> _REQUIREMENT_: Count how many lines contain the word "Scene". Respond with the number alone.

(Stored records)

■ ■ ■ ■ ■ ■ ■

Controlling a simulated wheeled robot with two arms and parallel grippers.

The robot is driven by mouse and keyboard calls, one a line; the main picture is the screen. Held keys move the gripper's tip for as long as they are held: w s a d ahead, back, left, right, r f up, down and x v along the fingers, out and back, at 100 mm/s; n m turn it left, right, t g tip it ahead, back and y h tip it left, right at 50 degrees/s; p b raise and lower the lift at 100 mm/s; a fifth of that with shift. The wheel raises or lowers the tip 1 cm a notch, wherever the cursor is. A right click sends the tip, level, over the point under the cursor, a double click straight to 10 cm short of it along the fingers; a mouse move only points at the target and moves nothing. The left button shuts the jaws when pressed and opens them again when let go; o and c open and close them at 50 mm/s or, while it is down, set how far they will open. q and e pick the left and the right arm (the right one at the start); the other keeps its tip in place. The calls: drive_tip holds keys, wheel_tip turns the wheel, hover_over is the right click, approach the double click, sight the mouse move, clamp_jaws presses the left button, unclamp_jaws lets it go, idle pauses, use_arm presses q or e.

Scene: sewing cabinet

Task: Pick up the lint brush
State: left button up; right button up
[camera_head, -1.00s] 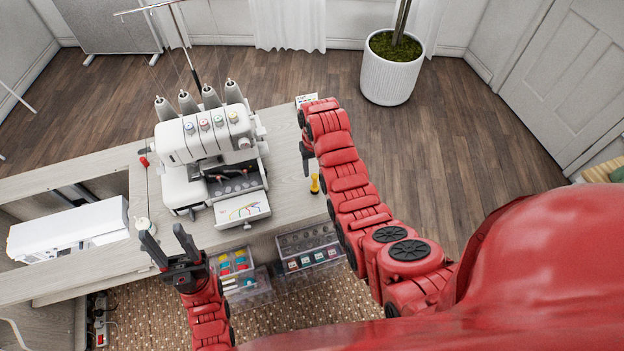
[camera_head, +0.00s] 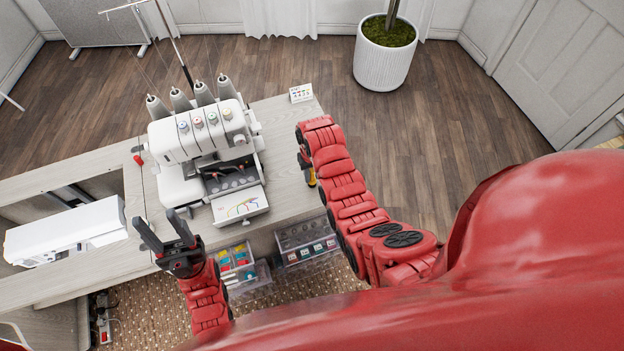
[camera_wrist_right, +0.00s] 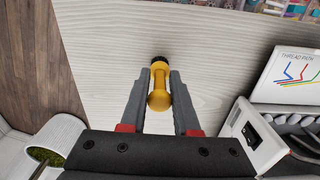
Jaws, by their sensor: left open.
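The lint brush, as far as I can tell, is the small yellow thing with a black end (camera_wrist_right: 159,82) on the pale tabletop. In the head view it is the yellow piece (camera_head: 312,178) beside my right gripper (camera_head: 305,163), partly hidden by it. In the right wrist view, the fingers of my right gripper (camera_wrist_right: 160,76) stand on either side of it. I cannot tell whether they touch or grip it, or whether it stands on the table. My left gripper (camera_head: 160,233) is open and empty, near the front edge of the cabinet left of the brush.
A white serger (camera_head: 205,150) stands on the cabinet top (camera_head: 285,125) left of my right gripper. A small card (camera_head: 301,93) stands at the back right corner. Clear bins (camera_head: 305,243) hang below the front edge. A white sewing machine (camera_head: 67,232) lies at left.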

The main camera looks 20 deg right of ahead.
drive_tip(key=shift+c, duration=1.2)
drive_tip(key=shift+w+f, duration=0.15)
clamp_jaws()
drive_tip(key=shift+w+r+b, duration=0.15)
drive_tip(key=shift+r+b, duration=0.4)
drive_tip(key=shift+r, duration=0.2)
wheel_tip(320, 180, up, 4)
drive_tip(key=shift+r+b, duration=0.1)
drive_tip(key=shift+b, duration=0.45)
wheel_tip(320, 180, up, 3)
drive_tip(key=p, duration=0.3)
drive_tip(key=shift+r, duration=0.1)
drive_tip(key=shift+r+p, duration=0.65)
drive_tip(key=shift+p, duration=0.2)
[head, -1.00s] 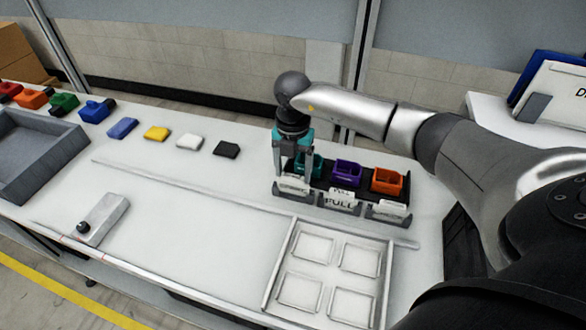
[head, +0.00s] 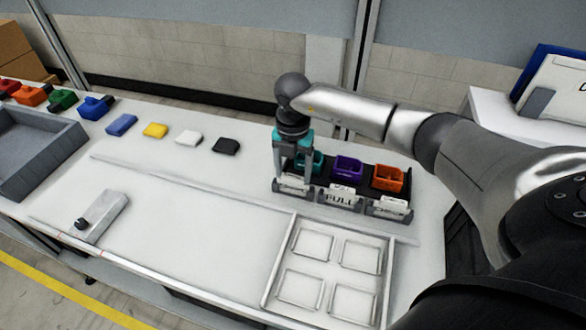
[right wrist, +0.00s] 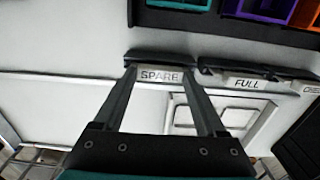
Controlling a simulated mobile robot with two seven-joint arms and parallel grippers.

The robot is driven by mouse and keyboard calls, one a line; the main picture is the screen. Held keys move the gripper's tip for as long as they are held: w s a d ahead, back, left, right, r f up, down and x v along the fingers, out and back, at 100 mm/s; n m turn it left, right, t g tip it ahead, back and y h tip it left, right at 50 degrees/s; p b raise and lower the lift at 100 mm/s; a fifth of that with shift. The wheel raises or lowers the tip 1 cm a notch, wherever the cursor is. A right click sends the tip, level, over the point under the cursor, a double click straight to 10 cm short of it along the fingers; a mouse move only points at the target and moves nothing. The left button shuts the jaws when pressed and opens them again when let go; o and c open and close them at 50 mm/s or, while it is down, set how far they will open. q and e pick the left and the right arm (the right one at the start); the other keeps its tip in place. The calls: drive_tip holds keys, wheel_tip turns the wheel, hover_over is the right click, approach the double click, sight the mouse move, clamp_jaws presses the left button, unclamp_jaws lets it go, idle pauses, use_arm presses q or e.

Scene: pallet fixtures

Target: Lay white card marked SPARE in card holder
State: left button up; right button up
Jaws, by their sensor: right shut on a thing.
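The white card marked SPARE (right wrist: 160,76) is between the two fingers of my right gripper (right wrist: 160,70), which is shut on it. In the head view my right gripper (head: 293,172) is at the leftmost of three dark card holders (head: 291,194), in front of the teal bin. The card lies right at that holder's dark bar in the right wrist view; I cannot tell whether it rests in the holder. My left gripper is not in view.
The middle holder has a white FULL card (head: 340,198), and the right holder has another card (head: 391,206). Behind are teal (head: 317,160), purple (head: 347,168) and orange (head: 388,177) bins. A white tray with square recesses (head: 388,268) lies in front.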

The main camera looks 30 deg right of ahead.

■ ■ ■ ■ ■ ■ ■

> _SOLVED PROBLEM_: 2